Re: Moving during WWII
Lotte Evans (rylcae@MINYOS.ITS.RMIT.EDU.AU)
Sat, 3 May 1997 08:21:38 +1000
On Fri, 2 May 1997, PHMS Media Center wrote:
> -- Why didn't Jews simply move to a new country if they didn't like
> Hitler's laws.
> *******************************************************************
I think for a complete answer to that question you will have to dig in
some of the history books of WWII.
Briefly though at the start of Hitler's rise to power it was still
possible to move to other countries ( if one could afford the move) but
one must remember that the Jews living in the countries where they were
persecuted had been living there in many instances for centuries as well
repected citizens and simply would not have believed that such a
horrenduous persecution could eventuate.
Also later on it wasn't possible to leave. It is a igonominous blot on
many a country that it would not accept jews who were looking for
political asylum. And that's what I mean when I say you will have to
check history books on who would and who wouldnt accept those unfortunate
people.
Acceptance depended on such a lot of things. One minor example, my father
was deemed under the Nazi laws to be half a Jew as his father( who had
changed to Catholicism) had Jewish parents.

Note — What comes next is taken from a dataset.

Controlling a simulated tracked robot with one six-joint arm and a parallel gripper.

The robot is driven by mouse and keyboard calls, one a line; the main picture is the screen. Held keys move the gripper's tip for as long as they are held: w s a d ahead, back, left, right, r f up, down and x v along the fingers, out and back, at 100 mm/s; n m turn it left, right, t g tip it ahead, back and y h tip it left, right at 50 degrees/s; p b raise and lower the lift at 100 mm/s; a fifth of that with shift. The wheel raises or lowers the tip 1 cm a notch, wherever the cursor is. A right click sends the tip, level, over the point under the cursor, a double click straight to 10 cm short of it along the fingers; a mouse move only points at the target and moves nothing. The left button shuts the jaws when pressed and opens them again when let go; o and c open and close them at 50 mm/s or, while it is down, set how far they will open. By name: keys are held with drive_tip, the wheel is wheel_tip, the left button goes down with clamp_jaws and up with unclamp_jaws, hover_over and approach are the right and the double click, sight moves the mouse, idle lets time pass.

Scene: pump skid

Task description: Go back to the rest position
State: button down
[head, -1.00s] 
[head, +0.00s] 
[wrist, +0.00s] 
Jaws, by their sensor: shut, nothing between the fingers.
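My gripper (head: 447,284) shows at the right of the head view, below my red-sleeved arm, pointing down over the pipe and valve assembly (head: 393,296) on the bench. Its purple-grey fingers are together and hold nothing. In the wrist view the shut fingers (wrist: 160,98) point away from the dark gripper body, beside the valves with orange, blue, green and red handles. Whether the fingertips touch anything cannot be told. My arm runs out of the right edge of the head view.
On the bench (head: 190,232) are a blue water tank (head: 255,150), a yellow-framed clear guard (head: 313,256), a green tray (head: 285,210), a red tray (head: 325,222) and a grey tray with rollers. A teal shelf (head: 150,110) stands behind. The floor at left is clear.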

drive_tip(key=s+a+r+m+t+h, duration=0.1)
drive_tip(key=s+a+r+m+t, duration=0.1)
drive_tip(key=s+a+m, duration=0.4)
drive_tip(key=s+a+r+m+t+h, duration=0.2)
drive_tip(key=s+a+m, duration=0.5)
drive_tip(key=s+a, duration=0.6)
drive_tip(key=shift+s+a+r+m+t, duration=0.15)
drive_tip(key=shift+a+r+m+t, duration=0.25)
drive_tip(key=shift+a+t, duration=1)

Now my father applied for immigration because he could see that life for
his family would not be easy under Nazi rule. He was refused, because
although his children were deemed quarter Jews (Mischling zweiten Grades)
my mother being completely Aryan was not considered in danger under the
Nazi regime. In other words he could have left Austria and taken his
children with him but my mother would have to stay behind.